(Updates with Fed nominees in eighth paragraph.)
Jan. 10 (Bloomberg) -- U.S. Senator Elizabeth Warren said she anticipates Janet Yellen will be a more aggressive financial regulator than Ben S. Bernanke when she succeeds him as chairman of the Federal Reserve Board.
“Yellen is making commitments in the direction of saying she understands the problem, she sees the problem, she knows what the tools are. I’m hopeful that means she’s going to act,” Warren, a Massachusetts Democrat, said of the Fed’s regulatory duties in an interview on Bloomberg Television’s “Political Capital with Al Hunt,” airing this weekend.
The Senate voted 56-26 on Jan. 6 to confirm Yellen, the Fed’s vice chairman. She will become the 15th Fed chairman and the first woman to head the central bank in its 100-year history.
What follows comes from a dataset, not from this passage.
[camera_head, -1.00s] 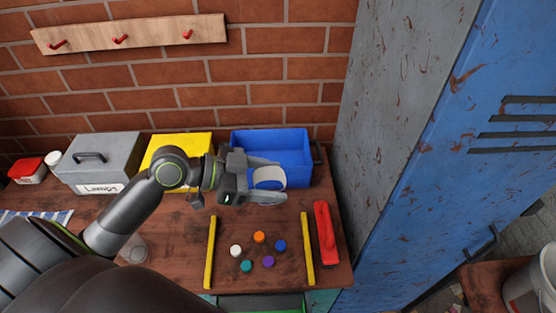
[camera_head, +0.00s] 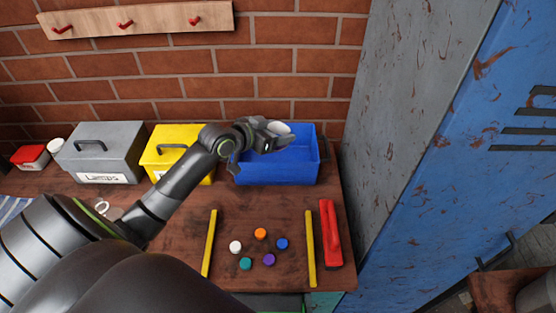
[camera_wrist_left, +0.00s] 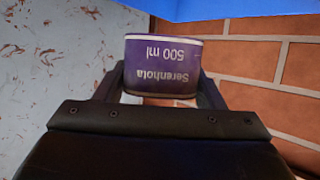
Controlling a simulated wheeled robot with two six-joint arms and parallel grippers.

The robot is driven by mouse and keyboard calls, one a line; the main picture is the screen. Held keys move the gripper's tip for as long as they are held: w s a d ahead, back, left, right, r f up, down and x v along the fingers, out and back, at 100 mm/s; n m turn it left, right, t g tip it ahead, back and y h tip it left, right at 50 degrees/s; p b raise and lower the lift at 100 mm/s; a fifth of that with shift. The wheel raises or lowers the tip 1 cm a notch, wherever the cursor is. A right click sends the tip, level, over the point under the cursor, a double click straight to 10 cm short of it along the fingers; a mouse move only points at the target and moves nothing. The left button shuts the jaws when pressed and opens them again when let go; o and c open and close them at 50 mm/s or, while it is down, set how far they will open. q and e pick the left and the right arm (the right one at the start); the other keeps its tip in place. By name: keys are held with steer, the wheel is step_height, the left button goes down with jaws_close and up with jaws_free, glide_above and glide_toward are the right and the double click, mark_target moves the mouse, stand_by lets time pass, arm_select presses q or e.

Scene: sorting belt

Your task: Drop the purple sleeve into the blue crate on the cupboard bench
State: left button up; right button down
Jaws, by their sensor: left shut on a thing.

Warren said she is “optimistic” about Yellen’s approach to financial regulation, particularly with big banks. She said she would give a “mixed grade” to Bernanke’s chairmanship.
“It’s very uneven,” Warren said. “There have been places where Bernanke has done a good job. Regulation has obviously not been a place where he has concentrated and done what the Fed needed to do to help bring under control the too-big-to-fail banks.”
Yellen, 67, will take over as the Fed trims monthly bond purchases in a first step toward lessening the unprecedented economic stimulus commenced under Bernanke’s leadership. His second four-year term expires on Jan. 31. Warren, 64, was among Democratic lawmakers who urged President Barack Obama to choose Yellen as Bernanke’s successor, rather than former Treasury Secretary Lawrence Summers.
In the “Political Capital” interview, Warren also raised questions about a prospective replacement for her as the Fed’s vice chairman and criticized JPMorgan Chase & Co. Chief Executive Officer Jamie Dimon.
Former Bank of Israel Governor Stanley Fischer will be Obama’s nominee for vice chairmanship, according to a White House statement today in which Lael Brainard and Jerome Powell were also named as nominees for seats on the Fed’s Board of Governors.
Warren said she isn’t sure Fischer is “going to work in the right direction,” without elaborating on her concerns.
Asked about Dimon, Warren said she is “waiting on him to demonstrate that understanding” of learning from past missteps.
“What JPMorgan Chase and the other large financial institutions have done is they have continued to get bigger and bigger and load up more and more on risk,” Warren said.
JPMorgan agreed on Jan. 7 to pay $2.6 billion to resolve criminal and civil allegations that it failed to stop Bernard Madoff’s Ponzi scheme, bringing its legal settlements from the past two years to more than $29 billion and further eroding its once-record earnings.
JPMorgan has announced settlements of government and private disputes in the past two years equal to about three- fourths of the $39 billion of profit analysts estimate the bank will have earned in that time after it reports fourth-quarter results next week.
Long an outspoken critic of Wall Street, Warren was the architect for the Obama’s administration of the Consumer Financial Protection Bureau, created by the 2010 Dodd-Frank Act. After she failed to secure the agency’s top job, Warren -- in her first bid for elective office -- won her Senate seat by defeating Republican incumbent Scott Brown in the 2012 election.
A former Harvard University law professor specializing in bankruptcy issues, Warren rose to prominence for her criticism of Wall Street during the 2008 financial crisis. As a member of the Senate Banking Committee, she has pressed regulators to push for prosecutions of alleged wrongdoing by banks, rather than settle cases.
Along with Oklahoma Republican Senator Tom Coburn, Warren introduced a bill on Jan. 8 that would require U.S. government agencies to provide “accessible and detailed” disclosures of such settlements.
“When Federal Reserve and others, banking regulators, anywhere else in the government, makes a settlement with a corporate wrongdoer, if they think that’s such a great deal for the U.S. taxpayer, then we think they ought to be forced to make those settlements public,” she said in the “Political Capital” interview.
“We have to keep reminding people that, back in 2008, when the big crash came, that our leaders stood up and said, remember, they stood up and said, ‘We have got to bail these banks out because there’s too much concentration in the banking industry, they’re too big, we cannot let them fail.’” She said. “And where are we today? They are bigger than they were then.”